* [Given request]:
Starting with the line that contains "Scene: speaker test" and stopping after the line that contains "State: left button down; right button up", output every line exactly as it stands.

* [Supplied data]:
***

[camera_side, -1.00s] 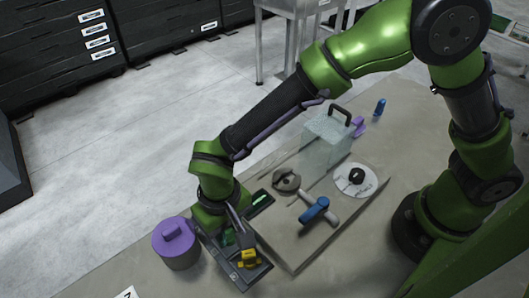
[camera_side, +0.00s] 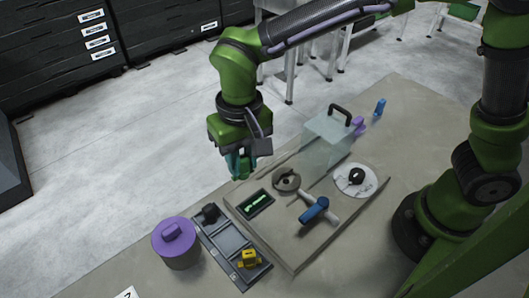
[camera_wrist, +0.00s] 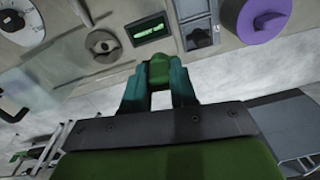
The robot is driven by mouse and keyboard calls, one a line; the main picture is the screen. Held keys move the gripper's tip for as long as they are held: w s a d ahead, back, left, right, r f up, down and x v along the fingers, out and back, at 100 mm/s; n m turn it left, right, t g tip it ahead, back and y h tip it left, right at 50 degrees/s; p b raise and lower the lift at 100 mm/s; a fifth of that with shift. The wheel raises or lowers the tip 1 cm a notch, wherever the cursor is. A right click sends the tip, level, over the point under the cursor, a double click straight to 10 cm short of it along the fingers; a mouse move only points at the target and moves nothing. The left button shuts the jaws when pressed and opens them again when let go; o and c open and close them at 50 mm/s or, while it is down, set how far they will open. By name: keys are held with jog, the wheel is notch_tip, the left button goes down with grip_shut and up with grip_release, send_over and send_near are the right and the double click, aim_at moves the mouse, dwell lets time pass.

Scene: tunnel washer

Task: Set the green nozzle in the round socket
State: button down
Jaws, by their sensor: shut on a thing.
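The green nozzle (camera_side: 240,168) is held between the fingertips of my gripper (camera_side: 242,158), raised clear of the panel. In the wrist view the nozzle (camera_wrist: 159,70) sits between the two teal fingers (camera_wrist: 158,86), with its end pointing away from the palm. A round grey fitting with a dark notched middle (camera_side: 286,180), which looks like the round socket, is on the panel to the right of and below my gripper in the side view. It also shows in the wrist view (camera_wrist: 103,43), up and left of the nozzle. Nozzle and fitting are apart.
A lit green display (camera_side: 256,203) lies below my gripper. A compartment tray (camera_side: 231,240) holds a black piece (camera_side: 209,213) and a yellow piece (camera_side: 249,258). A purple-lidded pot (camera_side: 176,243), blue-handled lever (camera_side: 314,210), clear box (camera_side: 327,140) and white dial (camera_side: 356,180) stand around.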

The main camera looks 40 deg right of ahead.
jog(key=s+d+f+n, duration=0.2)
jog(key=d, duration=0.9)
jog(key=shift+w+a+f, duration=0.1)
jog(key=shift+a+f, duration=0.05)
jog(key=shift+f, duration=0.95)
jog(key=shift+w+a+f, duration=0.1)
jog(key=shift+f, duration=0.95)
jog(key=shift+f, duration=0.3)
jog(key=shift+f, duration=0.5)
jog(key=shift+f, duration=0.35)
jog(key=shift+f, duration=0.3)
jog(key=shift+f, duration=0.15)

***

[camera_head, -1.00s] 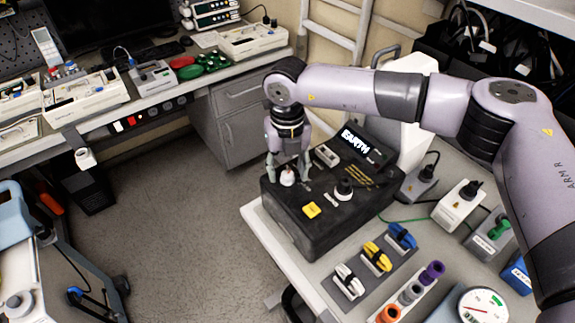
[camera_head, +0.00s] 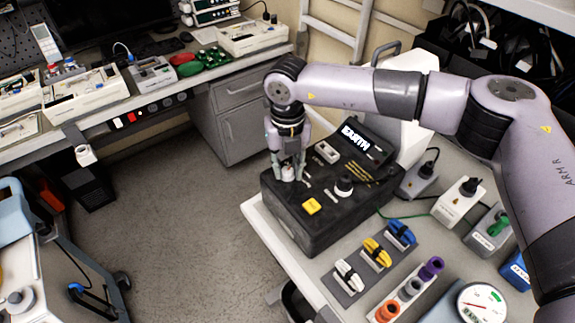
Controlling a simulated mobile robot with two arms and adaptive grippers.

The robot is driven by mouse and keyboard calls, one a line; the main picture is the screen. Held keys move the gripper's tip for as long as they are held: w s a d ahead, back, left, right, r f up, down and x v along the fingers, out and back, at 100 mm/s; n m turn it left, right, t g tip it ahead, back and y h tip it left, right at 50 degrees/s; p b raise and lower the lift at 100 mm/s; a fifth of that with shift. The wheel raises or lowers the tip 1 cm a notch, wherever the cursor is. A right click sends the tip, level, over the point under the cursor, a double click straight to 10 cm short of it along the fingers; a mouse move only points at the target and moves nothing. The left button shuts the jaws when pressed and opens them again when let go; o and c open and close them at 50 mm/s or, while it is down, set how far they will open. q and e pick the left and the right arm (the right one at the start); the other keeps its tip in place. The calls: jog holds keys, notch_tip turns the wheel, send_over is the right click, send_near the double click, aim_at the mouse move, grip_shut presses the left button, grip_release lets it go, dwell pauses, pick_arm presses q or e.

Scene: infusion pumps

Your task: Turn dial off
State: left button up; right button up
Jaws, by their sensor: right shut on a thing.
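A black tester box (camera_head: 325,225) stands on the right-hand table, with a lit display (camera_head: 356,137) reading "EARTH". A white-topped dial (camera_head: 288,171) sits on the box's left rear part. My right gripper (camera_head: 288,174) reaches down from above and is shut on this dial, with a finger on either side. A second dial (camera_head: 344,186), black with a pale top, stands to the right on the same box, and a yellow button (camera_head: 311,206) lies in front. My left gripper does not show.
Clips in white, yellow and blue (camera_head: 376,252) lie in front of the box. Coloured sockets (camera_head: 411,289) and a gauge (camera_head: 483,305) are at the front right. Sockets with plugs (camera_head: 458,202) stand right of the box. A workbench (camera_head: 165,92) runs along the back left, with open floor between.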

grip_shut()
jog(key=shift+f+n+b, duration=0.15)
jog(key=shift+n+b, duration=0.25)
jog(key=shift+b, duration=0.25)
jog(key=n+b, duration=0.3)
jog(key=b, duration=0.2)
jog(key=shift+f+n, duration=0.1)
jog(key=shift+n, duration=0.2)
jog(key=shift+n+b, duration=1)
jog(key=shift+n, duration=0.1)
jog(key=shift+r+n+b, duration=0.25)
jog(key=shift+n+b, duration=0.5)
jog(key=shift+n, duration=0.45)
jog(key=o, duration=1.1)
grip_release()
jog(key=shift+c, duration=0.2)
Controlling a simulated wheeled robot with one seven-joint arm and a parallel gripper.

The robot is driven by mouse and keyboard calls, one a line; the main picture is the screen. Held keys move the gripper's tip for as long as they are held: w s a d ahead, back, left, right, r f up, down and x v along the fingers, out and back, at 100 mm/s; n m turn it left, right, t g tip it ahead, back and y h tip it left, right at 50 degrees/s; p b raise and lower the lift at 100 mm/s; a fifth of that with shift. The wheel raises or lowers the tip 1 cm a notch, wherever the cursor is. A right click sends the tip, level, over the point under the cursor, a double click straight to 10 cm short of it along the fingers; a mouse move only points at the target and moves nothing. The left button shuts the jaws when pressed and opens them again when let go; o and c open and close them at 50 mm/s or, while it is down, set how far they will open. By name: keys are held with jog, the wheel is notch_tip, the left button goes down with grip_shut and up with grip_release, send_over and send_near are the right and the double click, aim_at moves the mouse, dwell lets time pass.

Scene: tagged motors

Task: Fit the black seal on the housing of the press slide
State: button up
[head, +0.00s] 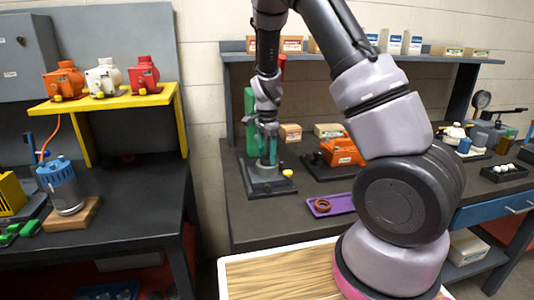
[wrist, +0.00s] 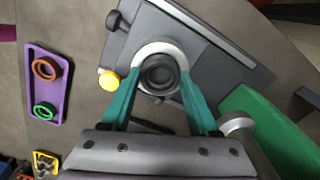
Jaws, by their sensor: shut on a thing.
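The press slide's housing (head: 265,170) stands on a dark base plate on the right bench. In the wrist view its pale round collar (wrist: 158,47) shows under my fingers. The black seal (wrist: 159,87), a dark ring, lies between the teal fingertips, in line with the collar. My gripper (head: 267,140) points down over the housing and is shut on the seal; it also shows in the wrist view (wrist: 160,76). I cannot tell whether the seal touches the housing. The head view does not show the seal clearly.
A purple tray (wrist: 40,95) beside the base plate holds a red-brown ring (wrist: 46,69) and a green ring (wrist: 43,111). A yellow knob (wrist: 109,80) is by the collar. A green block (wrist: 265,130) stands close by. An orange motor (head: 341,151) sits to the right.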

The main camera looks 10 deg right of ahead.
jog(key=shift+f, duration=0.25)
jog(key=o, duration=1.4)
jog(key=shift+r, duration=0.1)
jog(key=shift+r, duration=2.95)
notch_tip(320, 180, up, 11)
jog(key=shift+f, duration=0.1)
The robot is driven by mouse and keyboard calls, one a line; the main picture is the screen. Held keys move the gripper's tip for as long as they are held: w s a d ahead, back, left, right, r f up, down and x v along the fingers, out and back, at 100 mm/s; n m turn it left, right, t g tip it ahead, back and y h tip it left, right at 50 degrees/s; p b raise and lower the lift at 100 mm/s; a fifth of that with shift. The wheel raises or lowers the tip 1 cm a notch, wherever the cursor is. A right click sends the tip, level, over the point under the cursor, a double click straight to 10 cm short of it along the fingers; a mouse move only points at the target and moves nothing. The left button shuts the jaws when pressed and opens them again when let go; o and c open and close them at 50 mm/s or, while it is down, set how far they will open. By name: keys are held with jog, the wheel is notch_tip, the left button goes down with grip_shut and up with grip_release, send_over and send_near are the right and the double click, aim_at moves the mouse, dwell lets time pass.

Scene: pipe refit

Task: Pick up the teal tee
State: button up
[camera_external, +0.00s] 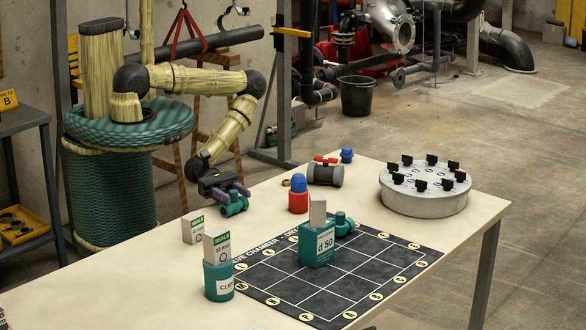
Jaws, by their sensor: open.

***

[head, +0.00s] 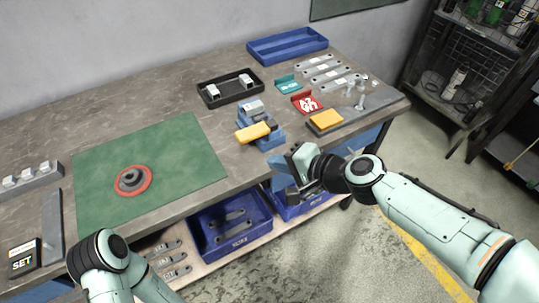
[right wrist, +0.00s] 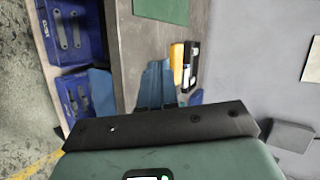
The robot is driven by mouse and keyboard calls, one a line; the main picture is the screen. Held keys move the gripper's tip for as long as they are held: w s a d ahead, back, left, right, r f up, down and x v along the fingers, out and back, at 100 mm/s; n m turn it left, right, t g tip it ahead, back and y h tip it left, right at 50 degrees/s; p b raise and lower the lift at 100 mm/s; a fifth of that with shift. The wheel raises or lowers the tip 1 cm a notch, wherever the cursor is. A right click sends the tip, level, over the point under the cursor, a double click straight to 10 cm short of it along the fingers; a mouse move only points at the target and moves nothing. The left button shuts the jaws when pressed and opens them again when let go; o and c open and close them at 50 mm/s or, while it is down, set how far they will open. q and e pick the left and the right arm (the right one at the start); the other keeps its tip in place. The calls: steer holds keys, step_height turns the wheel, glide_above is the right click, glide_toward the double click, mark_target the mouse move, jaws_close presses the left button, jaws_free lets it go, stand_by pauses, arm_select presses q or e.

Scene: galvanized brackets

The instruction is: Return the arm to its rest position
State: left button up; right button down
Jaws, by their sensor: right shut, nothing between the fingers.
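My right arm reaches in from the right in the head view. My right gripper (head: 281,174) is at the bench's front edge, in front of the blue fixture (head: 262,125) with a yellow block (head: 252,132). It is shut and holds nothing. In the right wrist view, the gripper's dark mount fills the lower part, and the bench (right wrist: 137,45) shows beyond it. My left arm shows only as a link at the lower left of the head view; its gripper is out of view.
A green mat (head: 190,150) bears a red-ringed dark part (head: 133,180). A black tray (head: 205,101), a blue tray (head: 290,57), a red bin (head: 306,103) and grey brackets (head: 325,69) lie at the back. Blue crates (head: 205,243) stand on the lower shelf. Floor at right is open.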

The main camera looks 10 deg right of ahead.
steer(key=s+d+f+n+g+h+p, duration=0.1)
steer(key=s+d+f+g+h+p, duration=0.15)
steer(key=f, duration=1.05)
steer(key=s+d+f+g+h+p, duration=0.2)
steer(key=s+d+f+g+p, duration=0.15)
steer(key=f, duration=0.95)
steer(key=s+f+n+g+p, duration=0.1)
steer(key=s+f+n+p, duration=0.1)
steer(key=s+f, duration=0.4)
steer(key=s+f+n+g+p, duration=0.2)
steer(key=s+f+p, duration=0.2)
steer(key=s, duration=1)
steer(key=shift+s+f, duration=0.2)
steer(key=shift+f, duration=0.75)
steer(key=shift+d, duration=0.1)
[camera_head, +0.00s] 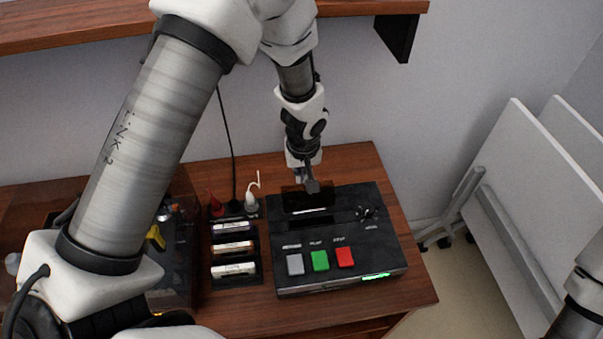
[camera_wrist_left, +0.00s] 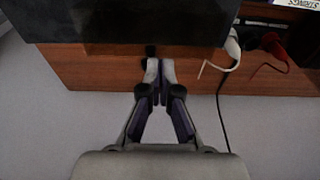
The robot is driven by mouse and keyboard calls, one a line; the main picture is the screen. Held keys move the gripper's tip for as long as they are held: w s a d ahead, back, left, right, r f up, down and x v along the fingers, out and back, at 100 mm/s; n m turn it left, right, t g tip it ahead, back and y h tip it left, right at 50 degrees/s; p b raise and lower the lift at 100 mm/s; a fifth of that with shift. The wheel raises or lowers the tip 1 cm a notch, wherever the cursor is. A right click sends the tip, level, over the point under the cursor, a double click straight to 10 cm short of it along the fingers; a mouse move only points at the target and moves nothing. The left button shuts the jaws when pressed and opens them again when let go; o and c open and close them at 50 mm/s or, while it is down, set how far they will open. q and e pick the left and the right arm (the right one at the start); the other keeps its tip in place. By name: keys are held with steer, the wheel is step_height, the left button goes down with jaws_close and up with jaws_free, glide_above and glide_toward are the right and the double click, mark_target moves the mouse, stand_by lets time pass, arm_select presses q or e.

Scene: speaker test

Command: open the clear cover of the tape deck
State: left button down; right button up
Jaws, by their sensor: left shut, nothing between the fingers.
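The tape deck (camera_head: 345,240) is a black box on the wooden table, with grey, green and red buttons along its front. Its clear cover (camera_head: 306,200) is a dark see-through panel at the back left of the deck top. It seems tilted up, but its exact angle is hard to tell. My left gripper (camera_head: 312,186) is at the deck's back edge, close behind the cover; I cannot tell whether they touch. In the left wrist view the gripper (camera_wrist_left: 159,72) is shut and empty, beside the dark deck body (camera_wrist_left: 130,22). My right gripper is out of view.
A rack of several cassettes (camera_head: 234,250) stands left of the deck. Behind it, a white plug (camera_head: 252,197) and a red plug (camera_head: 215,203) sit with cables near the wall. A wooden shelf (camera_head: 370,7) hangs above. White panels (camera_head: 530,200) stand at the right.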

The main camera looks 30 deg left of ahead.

***

* [Final result]:
Scene: speaker test

Command: open the clear cover of the tape deck
State: left button down; right button up

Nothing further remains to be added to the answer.